* **Requirement**
Do not copy the pictures; transcribe all other material exactly.

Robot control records
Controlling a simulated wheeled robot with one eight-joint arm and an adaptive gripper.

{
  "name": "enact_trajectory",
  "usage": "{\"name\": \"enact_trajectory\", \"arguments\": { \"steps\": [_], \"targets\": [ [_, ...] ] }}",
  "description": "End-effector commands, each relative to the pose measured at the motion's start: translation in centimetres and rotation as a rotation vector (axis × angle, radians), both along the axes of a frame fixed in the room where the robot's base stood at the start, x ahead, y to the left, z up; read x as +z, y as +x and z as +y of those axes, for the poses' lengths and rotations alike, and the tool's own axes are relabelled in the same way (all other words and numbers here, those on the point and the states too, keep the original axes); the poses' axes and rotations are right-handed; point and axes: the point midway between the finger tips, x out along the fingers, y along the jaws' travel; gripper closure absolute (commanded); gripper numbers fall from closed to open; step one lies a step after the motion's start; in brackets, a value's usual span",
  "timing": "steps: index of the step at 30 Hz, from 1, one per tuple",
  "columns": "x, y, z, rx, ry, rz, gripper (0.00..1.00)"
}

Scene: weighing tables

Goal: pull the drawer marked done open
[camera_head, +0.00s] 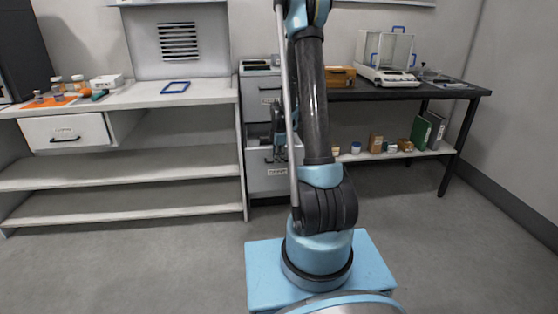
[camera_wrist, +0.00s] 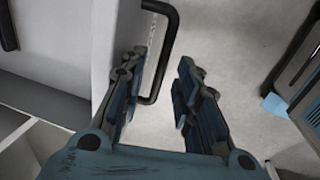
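A grey drawer cabinet (camera_head: 249,108) stands at the centre in the head view, partly hidden by my arm. Its lower drawer (camera_head: 258,184) has a dark handle and a small label too small to read; its front seems to stand out from the cabinet. My gripper (camera_head: 279,142) is at this drawer's top edge, partly hidden by my arm. In the wrist view my gripper (camera_wrist: 160,83) is open, with the black bar handle (camera_wrist: 170,45) between its fingers. The left finger is on the side of the pale drawer front (camera_wrist: 104,40), the right finger beyond the bar. Contact is unclear.
A white bench (camera_head: 205,92) with shelves and its own labelled drawer (camera_head: 66,132) is at left. A black table (camera_head: 440,91) with a balance (camera_head: 388,74) is at right, binders and small boxes on the shelf below.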

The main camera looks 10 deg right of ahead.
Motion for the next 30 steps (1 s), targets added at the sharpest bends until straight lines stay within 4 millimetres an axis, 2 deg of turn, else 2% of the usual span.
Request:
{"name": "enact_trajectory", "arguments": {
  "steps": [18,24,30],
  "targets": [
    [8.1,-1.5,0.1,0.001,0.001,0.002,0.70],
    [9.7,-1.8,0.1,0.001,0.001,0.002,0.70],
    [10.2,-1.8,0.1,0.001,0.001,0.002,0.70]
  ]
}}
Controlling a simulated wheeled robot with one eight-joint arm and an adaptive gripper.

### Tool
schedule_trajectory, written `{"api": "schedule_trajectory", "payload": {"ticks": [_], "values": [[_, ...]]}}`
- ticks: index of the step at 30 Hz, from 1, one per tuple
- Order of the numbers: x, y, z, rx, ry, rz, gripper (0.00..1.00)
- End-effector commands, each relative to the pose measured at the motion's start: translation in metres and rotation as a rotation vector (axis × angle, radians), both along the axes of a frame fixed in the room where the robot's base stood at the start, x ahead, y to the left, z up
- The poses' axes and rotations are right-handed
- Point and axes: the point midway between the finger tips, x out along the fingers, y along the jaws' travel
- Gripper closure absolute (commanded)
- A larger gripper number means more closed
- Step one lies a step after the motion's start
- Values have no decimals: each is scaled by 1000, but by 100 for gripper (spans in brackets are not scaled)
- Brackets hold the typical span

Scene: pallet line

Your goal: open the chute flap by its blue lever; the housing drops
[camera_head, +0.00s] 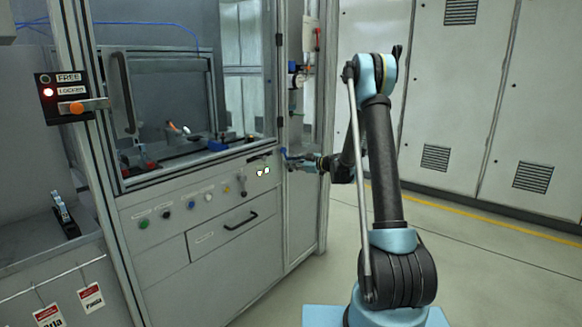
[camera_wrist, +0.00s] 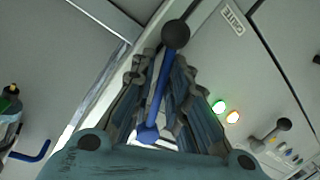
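The blue lever (camera_wrist: 158,92) runs slantwise between my fingers in the wrist view, with a black ball (camera_wrist: 176,33) at its upper end and a blue end low between the fingers. My gripper (camera_wrist: 165,62) has its fingertips close together on either side of the lever and looks shut on it; the exact contact is hard to see. In the head view my gripper (camera_head: 291,159) is at the right front edge of the machine cabinet, where only a speck of blue shows. A plate lettered like CHUTE (camera_wrist: 232,16) is near it. I cannot make out the flap's outline.
Two lit lamps (camera_wrist: 225,112) and a dark knob (camera_wrist: 283,124) are right of my fingers. The cabinet front has a row of buttons (camera_head: 191,204) and a drawer handle (camera_head: 240,221). A LOCKED indicator (camera_head: 62,92) glows red. Floor (camera_head: 470,260) on the right is clear.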

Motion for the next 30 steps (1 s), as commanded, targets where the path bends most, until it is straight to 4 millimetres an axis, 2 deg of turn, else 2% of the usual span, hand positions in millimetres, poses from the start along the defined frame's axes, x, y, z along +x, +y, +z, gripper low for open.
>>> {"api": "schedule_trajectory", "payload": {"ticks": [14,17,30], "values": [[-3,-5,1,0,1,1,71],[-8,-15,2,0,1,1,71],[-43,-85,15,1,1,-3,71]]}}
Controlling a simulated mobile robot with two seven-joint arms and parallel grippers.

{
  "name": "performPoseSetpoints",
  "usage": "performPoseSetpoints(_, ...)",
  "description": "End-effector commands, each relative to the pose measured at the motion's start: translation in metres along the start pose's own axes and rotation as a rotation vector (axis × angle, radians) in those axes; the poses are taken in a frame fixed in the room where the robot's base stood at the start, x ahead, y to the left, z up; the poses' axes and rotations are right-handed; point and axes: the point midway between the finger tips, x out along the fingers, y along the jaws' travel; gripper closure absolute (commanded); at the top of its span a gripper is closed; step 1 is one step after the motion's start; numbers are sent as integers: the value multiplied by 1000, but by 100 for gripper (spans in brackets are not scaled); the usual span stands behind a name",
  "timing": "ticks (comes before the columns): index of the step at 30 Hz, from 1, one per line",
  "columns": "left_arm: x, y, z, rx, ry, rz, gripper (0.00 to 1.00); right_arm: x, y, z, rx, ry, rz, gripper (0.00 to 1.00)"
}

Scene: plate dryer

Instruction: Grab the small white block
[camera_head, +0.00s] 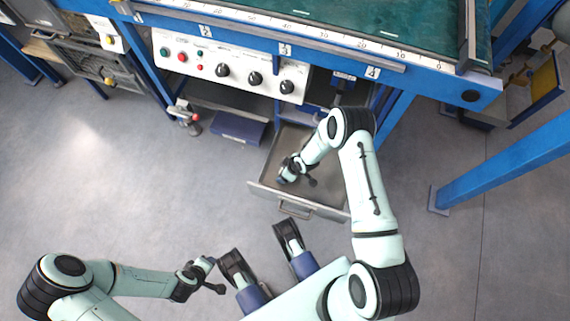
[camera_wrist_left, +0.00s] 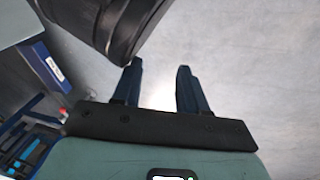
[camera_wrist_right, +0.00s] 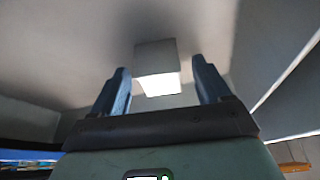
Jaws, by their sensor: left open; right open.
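The small white block (camera_wrist_right: 157,60) is in the right wrist view, ahead of and between the two fingers of my right gripper (camera_wrist_right: 160,72). The fingers are apart, with gaps visible on both sides of the block. In the head view, my right gripper (camera_head: 284,176) reaches down inside the open metal drawer (camera_head: 325,196), and I cannot make out the block there. My left gripper (camera_wrist_left: 159,70) is open and empty over the grey floor. In the head view, the left gripper (camera_head: 212,264) is at the lower left, well away from the drawer.
The drawer's front handle (camera_head: 296,210) faces me, and its walls surround my right gripper. Above is a blue workbench with a control panel (camera_head: 230,68) of knobs. A blue post (camera_head: 505,165) stands at right. The floor (camera_head: 110,180) at left is clear.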

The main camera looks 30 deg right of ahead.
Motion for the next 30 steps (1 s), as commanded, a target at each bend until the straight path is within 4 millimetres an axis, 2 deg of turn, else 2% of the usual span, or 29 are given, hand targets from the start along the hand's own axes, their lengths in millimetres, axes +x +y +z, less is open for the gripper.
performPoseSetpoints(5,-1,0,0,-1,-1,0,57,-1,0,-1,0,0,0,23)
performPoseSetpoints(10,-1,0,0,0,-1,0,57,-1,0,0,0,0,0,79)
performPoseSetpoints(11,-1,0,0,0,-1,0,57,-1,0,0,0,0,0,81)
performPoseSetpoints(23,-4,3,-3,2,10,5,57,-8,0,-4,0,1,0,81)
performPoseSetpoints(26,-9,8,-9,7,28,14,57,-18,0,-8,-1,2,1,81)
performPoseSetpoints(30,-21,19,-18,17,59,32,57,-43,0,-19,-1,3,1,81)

* **Final answer**
Controlling a simulated wheeled robot with one eight-joint arm and an adaptive gripper.

{
  "name": "enact_trajectory",
  "usage": "{\"name\": \"enact_trajectory\", \"arguments\": { \"steps\": [_], \"targets\": [ [_, ...] ] }}",
  "description": "End-effector commands, each relative to the pose measured at the motion's start: translation in centimetres and rotation as a rotation vector (axis × angle, radians), both along the axes of a frame fixed in the room where the robot's base stood at the start, x ahead, y to the left, z up; read x as +z, y as +x and z as +y of those axes, for the poses' lengths and rotations alike, and the tool's own axes are relabelled in the same way (all other words and numbers here, those on the point and the states too, keep the original axes); the poses' axes and rotations are right-handed; point and axes: the point midway between the finger tips, x out along the fingers, y along the jaws' travel; gripper closure absolute (commanded); gripper numbers fall from closed to open; step one lies a step after the motion's start; in brackets, a value's usual span",
  "timing": "steps: index of the step at 30 Hz, from 1, one per tuple",
  "columns": "x, y, z, rx, ry, rz, gripper (0.00..1.00)"
}

Scene: weighing tables

Goal: pull the drawer marked done open
[camera_head, +0.00s] 
[camera_wrist, +0.00s] 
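A grey drawer cabinet (camera_head: 249,108) stands at the centre in the head view, partly hidden by my arm. Its lower drawer (camera_head: 258,184) has a dark handle and a small label too small to read; its front seems to stand out from the cabinet. My gripper (camera_head: 279,142) is at this drawer's top edge, partly hidden by my arm. In the wrist view my gripper (camera_wrist: 160,83) is open, with the black bar handle (camera_wrist: 170,45) between its fingers. The left finger is on the side of the pale drawer front (camera_wrist: 104,40), the right finger beyond the bar. Contact is unclear.
A white bench (camera_head: 205,92) with shelves and its own labelled drawer (camera_head: 66,132) is at left. A black table (camera_head: 440,91) with a balance (camera_head: 388,74) is at right, binders and small boxes on the shelf below.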

The main camera looks 10 deg right of ahead.
Motion for the next 30 steps (1 s), targets added at the sharpest bends until straight lines stay within 4 millimetres an axis, 2 deg of turn, else 2% of the usual span.
Request:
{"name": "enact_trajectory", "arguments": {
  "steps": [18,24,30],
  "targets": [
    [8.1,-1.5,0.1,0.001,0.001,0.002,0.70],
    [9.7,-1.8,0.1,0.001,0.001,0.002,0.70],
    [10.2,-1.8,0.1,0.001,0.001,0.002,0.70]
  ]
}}
Controlling a simulated wheeled robot with one eight-joint arm and an adaptive gripper.

### Tool
schedule_trajectory, written `{"api": "schedule_trajectory", "payload": {"ticks": [_], "values": [[_, ...]]}}`
- ticks: index of the step at 30 Hz, from 1, one per tuple
- Order of the numbers: x, y, z, rx, ry, rz, gripper (0.00..1.00)
- End-effector commands, each relative to the pose measured at the motion's start: translation in metres and rotation as a rotation vector (axis × angle, radians), both along the axes of a frame fixed in the room where the robot's base stood at the start, x ahead, y to the left, z up
- The poses' axes and rotations are right-handed
- Point and axes: the point midway between the finger tips, x out along the fingers, y along the jaws' travel
- Gripper closure absolute (commanded)
- A larger gripper number means more closed
- Step one lies a step after the motion's start
- Values have no decimals: each is scaled by 1000, but by 100 for gripper (spans in brackets are not scaled)
- Brackets hold the typical span

Scene: pallet line

Your goal: open the chute flap by its blue lever; the housing drops
[camera_head, +0.00s] 
[camera_wrist, +0.00s] 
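The blue lever (camera_wrist: 158,92) runs slantwise between my fingers in the wrist view, with a black ball (camera_wrist: 176,33) at its upper end and a blue end low between the fingers. My gripper (camera_wrist: 165,62) has its fingertips close together on either side of the lever and looks shut on it; the exact contact is hard to see. In the head view my gripper (camera_head: 291,159) is at the right front edge of the machine cabinet, where only a speck of blue shows. A plate lettered like CHUTE (camera_wrist: 232,16) is near it. I cannot make out the flap's outline.
Two lit lamps (camera_wrist: 225,112) and a dark knob (camera_wrist: 283,124) are right of my fingers. The cabinet front has a row of buttons (camera_head: 191,204) and a drawer handle (camera_head: 240,221). A LOCKED indicator (camera_head: 62,92) glows red. Floor (camera_head: 470,260) on the right is clear.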

Motion for the next 30 steps (1 s), as commanded, targets where the path bends most, until it is straight to 4 millimetres an axis, 2 deg of turn, else 2% of the usual span, hand positions in millimetres, poses from the start along the defined frame's axes, x, y, z along +x, +y, +z, gripper low for open.
>>> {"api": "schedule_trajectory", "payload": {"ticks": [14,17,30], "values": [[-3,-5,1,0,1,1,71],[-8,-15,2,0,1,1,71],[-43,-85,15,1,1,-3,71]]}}
Controlling a simulated mobile robot with two seven-joint arms and parallel grippers.

{
  "name": "performPoseSetpoints",
  "usage": "performPoseSetpoints(_, ...)",
  "description": "End-effector commands, each relative to the pose measured at the motion's start: translation in metres along the start pose's own axes and rotation as a rotation vector (axis × angle, radians) in those axes; the poses are taken in a frame fixed in the room where the robot's base stood at the start, x ahead, y to the left, z up; the poses' axes and rotations are right-handed; point and axes: the point midway between the finger tips, x out along the fingers, y along the jaws' travel; gripper closure absolute (commanded); at the top of its span a gripper is closed; step 1 is one step after the motion's start; numbers are sent as integers: the value multiplied by 1000, but by 100 for gripper (spans in brackets are not scaled); the usual span stands behind a name",
  "timing": "ticks (comes before the columns): index of the step at 30 Hz, from 1, one per line",
  "columns": "left_arm: x, y, z, rx, ry, rz, gripper (0.00 to 1.00); right_arm: x, y, z, rx, ry, rz, gripper (0.00 to 1.00)"
}

Scene: plate dryer

Instruction: Grab the small white block
[camera_head, +0.00s] 
[camera_wrist_left, +0.00s] 
[camera_wrist_right, +0.00s] 
Jaws, by their sensor: left open; right open.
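The small white block (camera_wrist_right: 157,60) is in the right wrist view, ahead of and between the two fingers of my right gripper (camera_wrist_right: 160,72). The fingers are apart, with gaps visible on both sides of the block. In the head view, my right gripper (camera_head: 284,176) reaches down inside the open metal drawer (camera_head: 325,196), and I cannot make out the block there. My left gripper (camera_wrist_left: 159,70) is open and empty over the grey floor. In the head view, the left gripper (camera_head: 212,264) is at the lower left, well away from the drawer.
The drawer's front handle (camera_head: 296,210) faces me, and its walls surround my right gripper. Above is a blue workbench with a control panel (camera_head: 230,68) of knobs. A blue post (camera_head: 505,165) stands at right. The floor (camera_head: 110,180) at left is clear.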

The main camera looks 30 deg right of ahead.
Motion for the next 30 steps (1 s), as commanded, a target at each bend until the straight path is within 4 millimetres an axis, 2 deg of turn, else 2% of the usual span, or 29 are given, hand targets from the start along the hand's own axes, their lengths in millimetres, axes +x +y +z, less is open for the gripper.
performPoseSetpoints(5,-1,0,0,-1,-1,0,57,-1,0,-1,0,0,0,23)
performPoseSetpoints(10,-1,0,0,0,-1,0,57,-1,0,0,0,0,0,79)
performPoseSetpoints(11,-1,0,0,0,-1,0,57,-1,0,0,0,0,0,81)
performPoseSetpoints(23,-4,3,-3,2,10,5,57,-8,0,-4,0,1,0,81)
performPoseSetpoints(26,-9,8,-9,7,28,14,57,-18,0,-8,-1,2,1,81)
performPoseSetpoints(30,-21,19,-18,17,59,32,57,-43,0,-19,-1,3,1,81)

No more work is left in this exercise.